Kansas Attempting to Prove Colorado Marijuana is Wreaking Havoc on State

A photo from the Kansas Highway Patrol Facebook page. Documents and more below.
A photo from the Kansas Highway Patrol Facebook page. Documents and more below.
Kansas Highway Patrol Facebook page

Last month, the federal government sided with Colorado in a lawsuit filed with the U.S. Supreme Court by Oklahoma and Nebraska, which claim that our marijuana laws should be dismantled due to residual harm being caused across state lines.

Kansas hasn't joined the suit, but its attorney general, Derek Schmidt, appears to be gathering evidence that would bolster the case being made by these states. This week, his office announced that it was sending surveys to prosecutors and law-enforcement officials — see them below — in an effort to determine how much Colorado cannabis is negatively impacting the good people of Kansas.
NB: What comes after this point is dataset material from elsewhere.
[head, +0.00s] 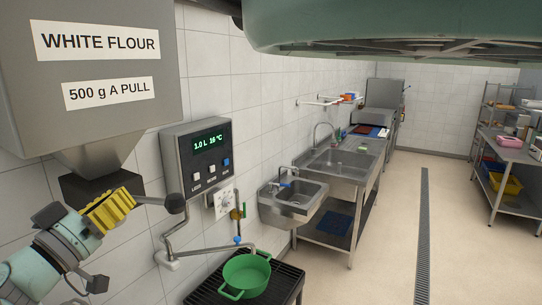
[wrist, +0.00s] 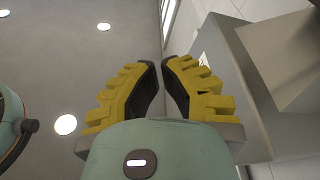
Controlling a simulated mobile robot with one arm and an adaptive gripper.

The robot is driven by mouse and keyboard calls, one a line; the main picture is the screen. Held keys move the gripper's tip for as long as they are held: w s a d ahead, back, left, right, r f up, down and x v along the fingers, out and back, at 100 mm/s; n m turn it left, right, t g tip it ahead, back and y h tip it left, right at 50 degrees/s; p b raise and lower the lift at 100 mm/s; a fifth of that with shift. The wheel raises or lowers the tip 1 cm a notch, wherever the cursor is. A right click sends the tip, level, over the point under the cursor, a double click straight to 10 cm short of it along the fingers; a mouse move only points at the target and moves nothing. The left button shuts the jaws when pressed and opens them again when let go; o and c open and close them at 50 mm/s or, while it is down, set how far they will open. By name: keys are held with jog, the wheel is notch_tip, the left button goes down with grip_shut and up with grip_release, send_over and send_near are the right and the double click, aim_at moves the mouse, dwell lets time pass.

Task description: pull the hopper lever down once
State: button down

Ever since the 2012 passage of Amendment 64, which legalized limited recreational marijuana sales in Colorado, we've been sharing reports about the reaction in Kansas to this development.

In March 2013, for example, we spoke to an attorney who advised folks to ditch their weed before crossing into Kansas because of the state's draconian cannabis laws.

A few months later, in a July 2013 post, we noted claims that more than half of felony pot trafficking cases in Kansas could be traced to Colorado. And the following year, we posted about assertions that Kansas authorities were profiling rental cars with Colorado license plates.

Nonetheless, hard data about Colorado marijuana remains elusive — and Schmidt would like to change that.

In a January 4 release that consistently puts the word legalize in quotes when referring to Colorado's marijuana laws, Schmidt's office notes that he "has launched a statewide project to collect information about how marijuana acquired in Colorado is entering and affecting Kansas."

Derek Schmidt.
Derek Schmidt.
Kansas Attorney General's Office

Why? "Existing criminal justice information systems are inadequate to track the phenomenon because they do not collect information about the origin of marijuana encountered by Kansas law enforcement, and they cannot readily be modified to do so," the release maintains.

“There are numerous and persistent anecdotal accounts of marijuana acquired in Colorado and illegally transported into Kansas causing harm here,” Schmidt is quoted as saying. “But because of technology limits, the confirming data is elusive. Since Colorado’s experiment with legalization is affecting Kansas, we need to know more about what is actually happening here so policymakers can make informed decisions.”

As such, Schmidt's staffers have distributed more than 500 surveys, with one version tailored to sheriffs and police chiefs and the other created with county and district attorneys in mind.

The former features the following eight questions:

1. How many seizures of Colorado marijuana have occurred in your jurisdiction since January 1, 2014? If you are unable to determine an exact number of seizures, please provide your best estimate.

2. How many arrests have been made in your jurisdiction since January 1, 2014, involving a person suspected of being impaired as the result of using Colorado marijuana? Again, please provide a best estimate if you are unable to provide an exact number of arrests.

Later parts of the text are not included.